Following the assassination of Yitzhak Rabin, Shimon Peres was a clear favorite to win the election as Israel's prime minister, thus continuing the peace process commenced by his martyred predecessor. But suicide bombings initiated by the Palestinian enemies of the peace process staggered Israel to the extent that it changed the political climate, resulting in the election of Benjamin Netanyahu.

Similarly, terrorist attacks in Madrid in 2004, which killed 191 people, altered the country's electoral outcome and led to the removal of Spanish troops from Iraq.

Richardson argues that the most important and defining characteristic of terrorism is

7. the deliberate targeting of civilians.

This is what sets terrorism apart from other forms of political violence, what distinguishes the Irgun — the military organization led by Menachem Begin in prestate Israel, which, for the most part, confronted the British military — from Hamas or Hizbullah, which deliberately attacks civilians. Striking noncombatants is a deliberate strategy. Hamas justifies its terrorist acts against Israelis because in Israel the population serves in the army; therefore, they say, everyone is a legitimate target. Al Qaida defended its 9/11attack and the death of 3,000 citizens on the basis that Americans, by paying taxes to support its government's policies, are therefore justifiable targets. Shamil Basayev, the leader of the Chechen rebels responsible for the Beslan school massacre , declared all Russians fair game because "they pay taxes."

Turning to the conflict between Israel and the Palestinians, Richardson notes that terrorist groups like Hamas find an endless stream of recruits for suicide bombings and other acts of terror because of their desire to avenge alleged Israeli atrocities. She cites one incarcerated Islamist who declares: "You Israelis are Nazis in your souls and conduct…you uprooted people from their homeland…and chased them into exile…. You smashed the skulls of defenseless civilians. You set up detention camps for thousands of people in sub-human conditions…. Given that type of conduct, there is no choice but to strike at you without mercy in every possible way."

Although it is possible that Israel may one day make peace with Palestinian "moderates," it would still face the unalterable opposition of radical groups like Hizbullah, which, like Al Qaida, view Israel as the vanguard of the United States in the Islamic world. Richardson quotes from the Hizbullah program, which states that their struggle against Israel "will end only when this entity is obliterated. We recognize no treaty with it, no cease-fire, and no peace agreement, whether separate or consolidated." Richardson reminds us that until Al Qaida emerged as the United States' most formidable enemy, Hizbullah, until 9/11, had killed more Americans in terrorist attacks than any other such group. Both the United States and Israel will continue to suffer from terrorist acts in the near future, and Richardson's book is indispensable in understanding the nature of what we are up against.

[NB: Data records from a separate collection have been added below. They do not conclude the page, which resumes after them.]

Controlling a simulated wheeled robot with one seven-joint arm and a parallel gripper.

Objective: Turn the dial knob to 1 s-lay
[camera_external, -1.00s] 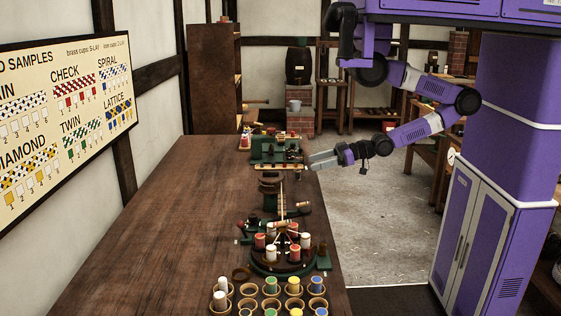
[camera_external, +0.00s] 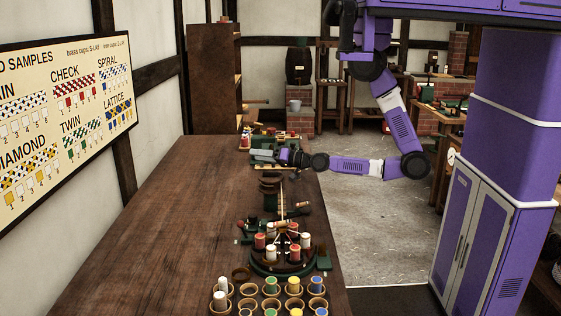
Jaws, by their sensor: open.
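My gripper (camera_external: 262,155) is over the far part of the long wooden table, at a small green machine (camera_external: 257,143). The gripper and wrist cover most of that machine. The jaws are open, though their gap is too small to make out here. The dial knob and its markings cannot be made out in this view, so I cannot tell its setting or whether the gripper touches it.
A round green-and-dark braiding stand with red and white bobbins (camera_external: 272,252) stands on the near table (camera_external: 150,240). Several cups with coloured bobbins (camera_external: 293,286) are in front. The table's left side is clear. A sample board (camera_external: 65,115) hangs on the left wall.

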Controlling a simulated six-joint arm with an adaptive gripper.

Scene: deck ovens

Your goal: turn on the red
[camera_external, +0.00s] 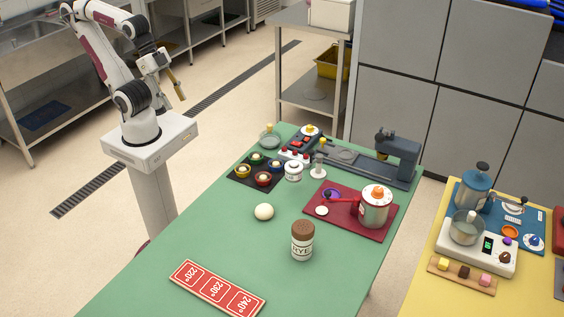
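Several red parts show in the external view, and I cannot tell which one the task calls the red. A dark panel with red pieces (296,141) lies at the back of the green table. In front of it, a small white unit has red knobs (294,153). A red cup (263,180) sits on a black mat with green, blue and yellowish ones. My gripper (179,91) hangs left of the table, apart from everything. Its opening is too small to judge.
On the green table (150,270) are a rye jar (302,242), a pale ball (264,212), a white jar (293,172) and a red temperature card (217,289). A grey machine (400,155) stands at the back right.

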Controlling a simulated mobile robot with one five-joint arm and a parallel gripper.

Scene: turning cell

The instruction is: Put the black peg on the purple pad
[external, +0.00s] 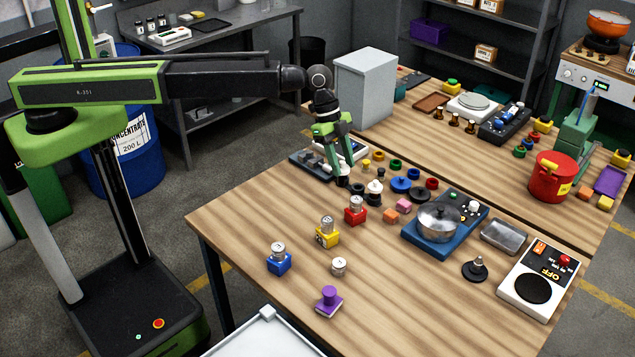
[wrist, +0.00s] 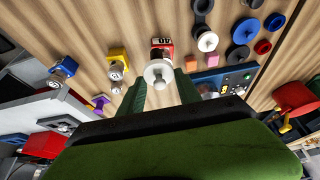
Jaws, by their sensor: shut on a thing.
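My gripper (external: 340,172) hangs over the far left part of the table, fingers down. In the wrist view its fingers (wrist: 160,88) are closed on a pale, round-headed peg (wrist: 158,74). In the external view, dark shows just below the fingertips, so I cannot tell whether this is the black peg. A purple pad-like block (external: 328,302), with a purple round piece on top, is at the near edge, well apart from my gripper. It also shows left of the fingers in the wrist view (wrist: 100,103).
Red (external: 355,216), yellow (external: 327,238) and blue (external: 279,266) blocks bearing metal cylinders stand between my gripper and the near edge. A white-topped peg (external: 375,187) and several rings are close by. A blue base with a pot (external: 437,220) stands right. The near left tabletop is clear.

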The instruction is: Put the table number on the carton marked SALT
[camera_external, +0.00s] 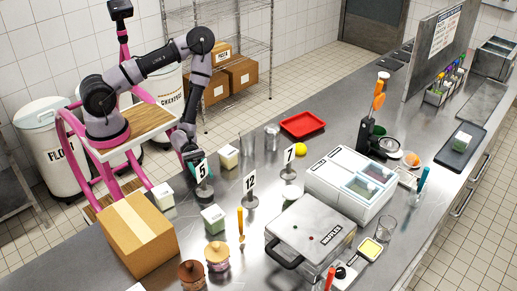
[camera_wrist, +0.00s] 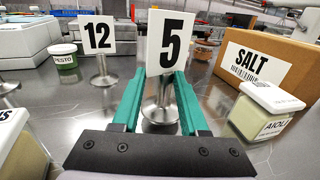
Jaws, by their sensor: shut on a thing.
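The table number 5 (camera_external: 201,170) is a white card on a metal stand with a round base. My gripper (camera_external: 192,158) is shut on its stand. In the wrist view the card (camera_wrist: 169,42) stands upright between the green fingers (camera_wrist: 158,95). Its base is at or very near the counter; I cannot tell if it touches. The carton marked SALT (camera_wrist: 262,62) is a brown box at the right of the wrist view. In the external view the carton (camera_external: 140,240) stands at the counter's lower left, its top taped and bare, its label hidden.
Table numbers 12 (camera_external: 250,183) and 7 (camera_external: 290,155) stand to the right. An AIOLI tub (camera_wrist: 264,110) stands beside the carton, and a PESTO tub (camera_wrist: 65,62) is near number 12. A waffle maker (camera_external: 310,232) and two hat-topped jars (camera_external: 216,255) occupy the front.

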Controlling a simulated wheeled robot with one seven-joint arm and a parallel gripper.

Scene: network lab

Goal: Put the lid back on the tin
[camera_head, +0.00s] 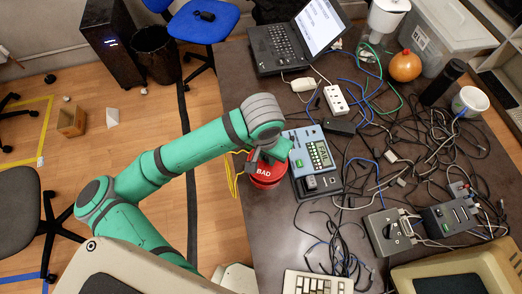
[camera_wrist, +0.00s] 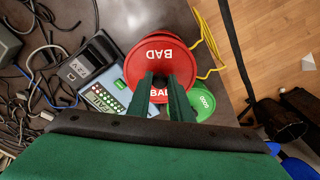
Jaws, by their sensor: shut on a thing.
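A red round lid (camera_wrist: 160,58) marked BAD is at the tips of my gripper (camera_wrist: 163,78) in the wrist view. My gripper is shut on it. More red with a second BAD marking shows just behind the fingers and looks like part of the red tin (camera_wrist: 159,97). The fingers hide much of it, so I cannot tell whether lid and tin touch. In the head view the red BAD tin (camera_head: 264,174) is at the table's left edge, below my gripper (camera_head: 268,158). A green round tin (camera_wrist: 203,104) lies beside the red one in the wrist view.
A blue-grey meter (camera_head: 312,152) with a keypad stands just right of the red tin. Yellow cable (camera_head: 233,178) hangs at the table's edge. Tangled dark cables cover the table right of the meter. A laptop (camera_head: 290,45) stands at the back and a keyboard (camera_head: 315,283) at the front.

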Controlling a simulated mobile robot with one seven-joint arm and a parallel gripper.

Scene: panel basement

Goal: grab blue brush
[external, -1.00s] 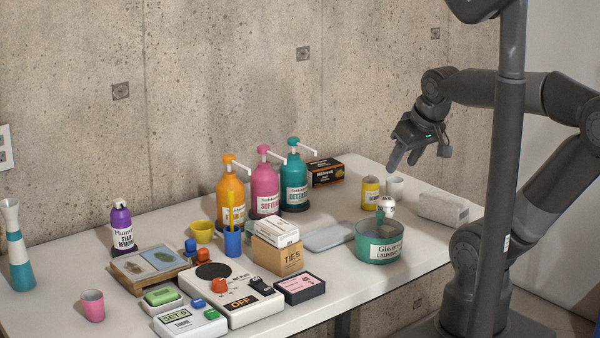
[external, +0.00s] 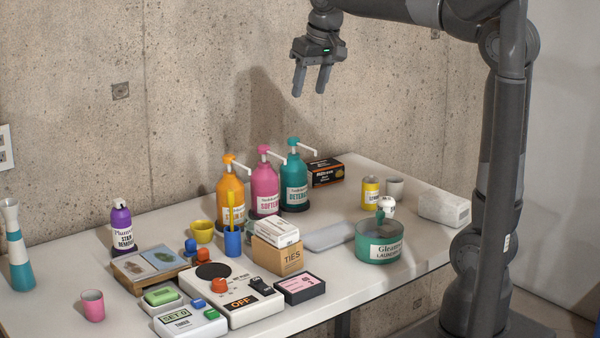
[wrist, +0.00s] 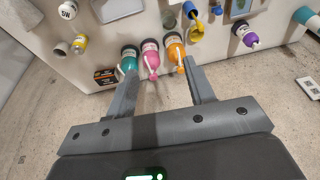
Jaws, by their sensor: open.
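A blue cylinder (external: 232,243) with an upright yellow stick (external: 232,210) stands mid-table. I cannot tell whether it is a brush or a holder with one in it. No other thing in view is clearly a blue brush. In the wrist view a small blue thing (wrist: 189,10) shows near the top edge, close to the yellow cup (wrist: 196,33). My gripper (external: 311,93) is open and empty, high above the table near the wall, fingers pointing down.
Orange (external: 230,198), pink (external: 265,185) and teal (external: 293,180) pump bottles stand at the back, below my gripper. A ties box (external: 278,256), a switch box (external: 240,300) and a teal tub (external: 379,247) stand further forward. The air around my gripper is free.

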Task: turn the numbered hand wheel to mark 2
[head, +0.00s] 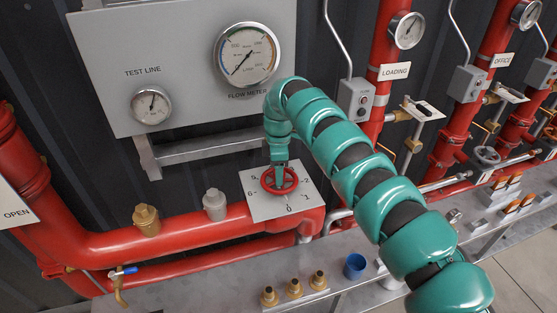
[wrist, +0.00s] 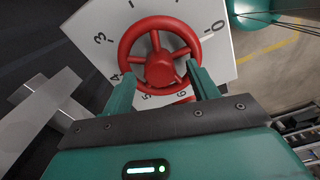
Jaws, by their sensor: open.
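The red hand wheel (head: 279,180) sits on a white numbered plate (head: 258,207) above the red pipe. In the head view, 0 is at the bottom of the plate, 2 at the right and 6 at the left. In the wrist view the spoked wheel (wrist: 160,66) is seen close up, with 3, 4, 5 and 0 readable around it. My gripper (wrist: 161,72) is open, its two green fingers apart at the wheel's rim on either side of the hub. I cannot tell whether they touch it.
A grey panel with a flow meter (head: 246,55) and a test line gauge (head: 151,105) is above the wheel. Brass (head: 146,220) and grey (head: 215,204) fittings stand on the pipe to the left. A blue cup (head: 355,266) and brass pieces stand on the ledge below.

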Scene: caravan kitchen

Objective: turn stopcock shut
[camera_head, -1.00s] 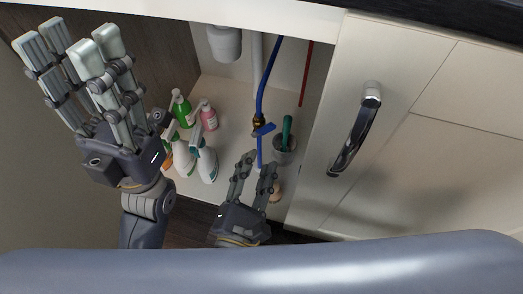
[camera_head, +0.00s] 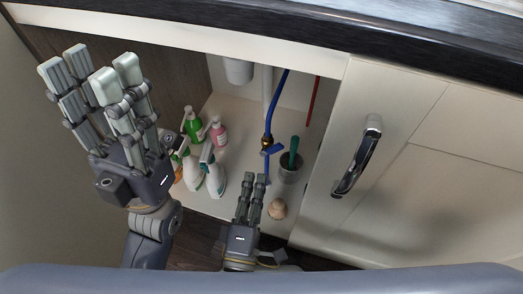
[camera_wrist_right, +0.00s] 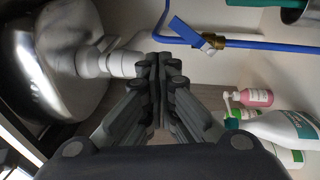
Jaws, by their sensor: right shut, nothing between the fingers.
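The stopcock (camera_head: 268,143) is a brass valve with a flat blue lever (camera_head: 273,149), set on a blue pipe (camera_head: 274,103) inside the open cupboard. The lever sits at a slant to the pipe. The stopcock also shows at the top of the right wrist view (camera_wrist_right: 213,41), with its lever to the left. My right gripper (camera_head: 254,177) is shut and empty, below the stopcock in the head view and apart from it. Its closed fingers (camera_wrist_right: 160,62) also show in the right wrist view. My left gripper (camera_head: 92,72) is raised at the left, open and empty, far from the stopcock.
Beside the pipe stand a dark pot (camera_head: 290,170) with a green-handled item and a small tan object (camera_head: 277,208). Spray bottles (camera_head: 215,175), a green bottle (camera_head: 194,124) and a pink bottle (camera_head: 217,133) stand left. A cupboard door with a handle (camera_head: 357,155) borders the right.

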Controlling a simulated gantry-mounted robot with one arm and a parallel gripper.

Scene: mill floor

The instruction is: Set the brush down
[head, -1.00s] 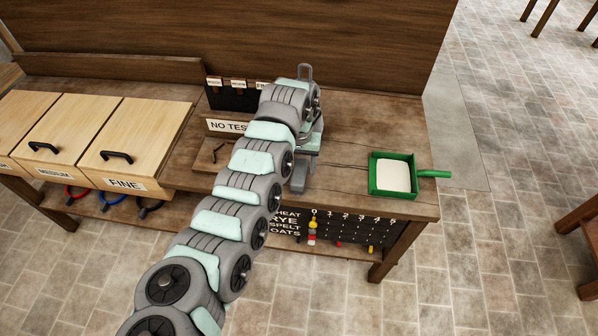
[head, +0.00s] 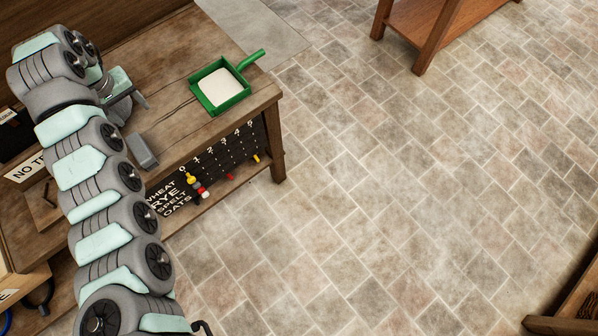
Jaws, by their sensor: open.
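My gripper (head: 128,98) is open above the wooden bench (head: 185,125) in the head view, at the left. The arm partly covers it. A small grey block (head: 142,150) shows just below my gripper, near the front edge of the bench. I cannot tell whether this block is the brush. No bristles or brush handle can be made out, and nothing clear shows between the fingers. The arm hides part of the bench behind it.
A black peg board (head: 225,160) with coloured pegs hangs below the front edge. A wooden stand (head: 430,25) is at the top right. Open floor lies between.

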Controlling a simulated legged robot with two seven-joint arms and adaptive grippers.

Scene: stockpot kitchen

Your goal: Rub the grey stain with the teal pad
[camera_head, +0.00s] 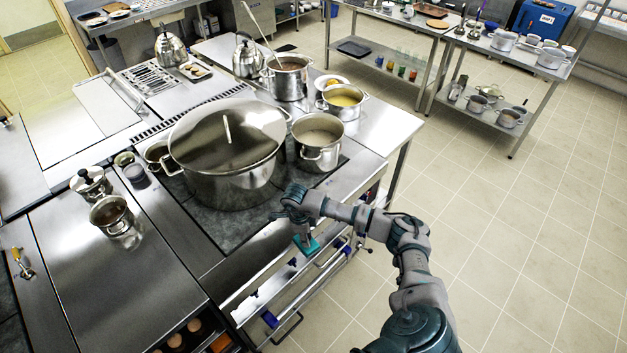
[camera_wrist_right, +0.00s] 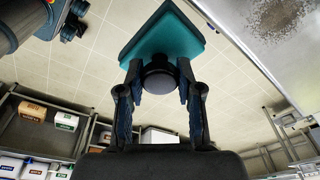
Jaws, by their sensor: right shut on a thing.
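The teal pad (camera_head: 306,246) is at the front edge of the steel counter in the head view, below my right gripper (camera_head: 303,232). In the wrist view the pad (camera_wrist_right: 165,38) has a round dark knob (camera_wrist_right: 158,76), and the fingers of my right gripper (camera_wrist_right: 158,88) are shut on that knob. The grey stain (camera_wrist_right: 277,16) is a speckled patch on a steel surface (camera_wrist_right: 293,55) at the upper right of the wrist view. The pad is to the left of the stain, apart from it in the picture. I cannot make out the stain in the head view. My left gripper is not in view.
A large lidded stockpot (camera_head: 228,150) stands on the dark hob behind my right gripper, with a smaller pot (camera_head: 318,155) at its right. Blue-ended rails (camera_head: 270,320) run along the counter's front. The tiled floor (camera_head: 520,230) at the right is clear.

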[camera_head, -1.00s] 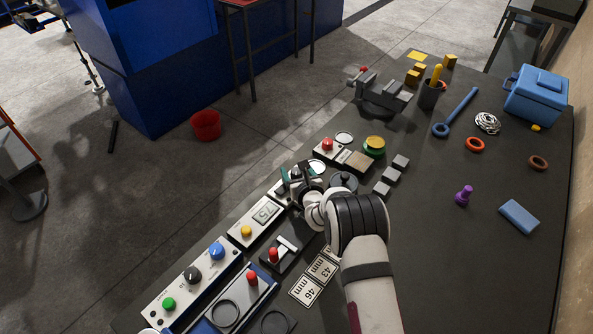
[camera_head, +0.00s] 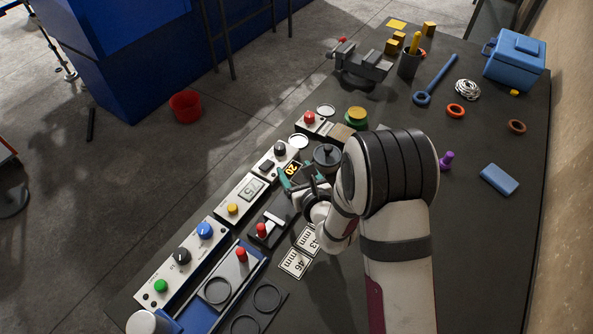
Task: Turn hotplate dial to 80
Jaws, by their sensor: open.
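A pale control box holds a black dial (camera_head: 280,148) and a small dark square below it (camera_head: 267,164). I take this as the hotplate dial, but the pointer and scale are too small to read. My gripper (camera_head: 300,187) is open, just below and right of this box, apart from the dial. A teal piece with a dark display showing orange "20" (camera_head: 292,170) sits at the gripper; I cannot tell if it belongs to it. A round black lidded piece (camera_head: 327,155) stands to the right of the box.
A box with a grey display reading 75 (camera_head: 252,188) and a yellow button adjoins at lower left. Further left, a panel has a black knob (camera_head: 181,256) between green and blue ones. A red-handled lever (camera_head: 262,229) stands close below the gripper. The table's right side has free room.

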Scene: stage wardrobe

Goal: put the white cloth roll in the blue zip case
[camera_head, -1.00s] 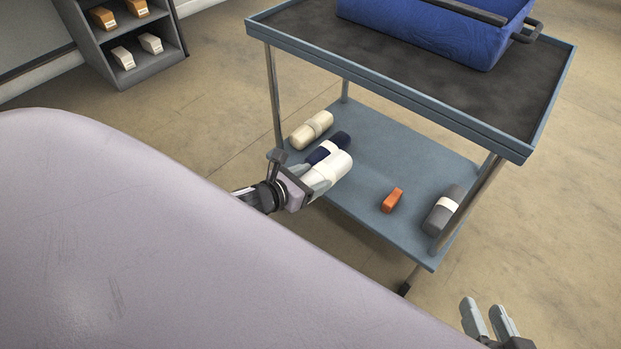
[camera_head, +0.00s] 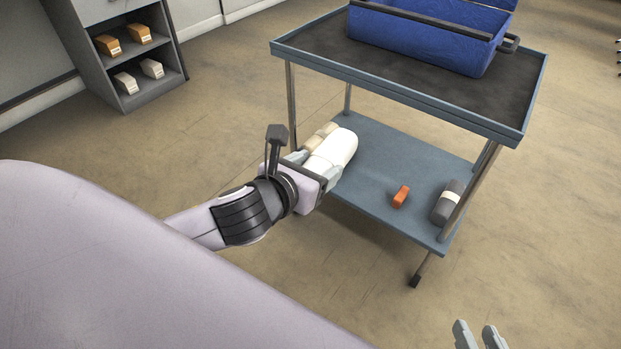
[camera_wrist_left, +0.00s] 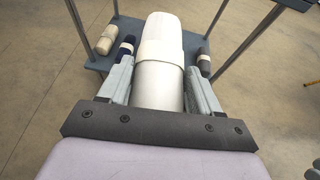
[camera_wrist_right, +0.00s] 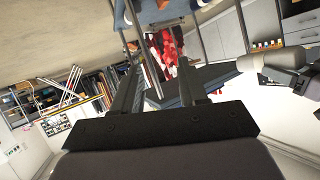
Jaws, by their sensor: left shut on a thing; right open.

Declaring war on an emotion

POLLS INDICATED that most Americans considered the country to be in a state of war [after 9/11]. There was overwhelming popular support for a resort to military force in response to the attacks. The American public was also overwhelmingly confident that the United States would find and punish the people responsible for the attacks.

To declare war on what is, after all, a tactic does not appear to make a great deal of sense. One would never hear of war being declared on, say, precision-guided bombing. It's not so much the tactic that ought to be the focus of our attentions as those who deploy the tactic. Later, the war on terrorism became the Global War on Terror (GWOT), which is an even more nebulous notion. Terror, like fear, is an emotion, so declaring war on an emotion is hardly a strategy conducive to success. When the president was not declaring war on terrorism or terror, he was declaring war on evil. At a meeting with King Abdullah of Jordan, President Bush said, "I have assured His Majesty that our war is against evil, not against Islam." Two months later he gave the same message to the Warsaw Conference: "We do not fight Islam, we fight against evil." In January 2002, the president told a town meeting in California, "Our war is a war against evil." On another occasion the president assured Americans, "We will rid the world of evildoers."

There were, of course, alternatives available to declaring war on terrorism, terror, and evil. The administration might, for example, have declared war on al-Qaeda or on Afghanistan, the state that harbored it. Had it done so, there would have been some clear matrices of success or failure by which progress could have been measured.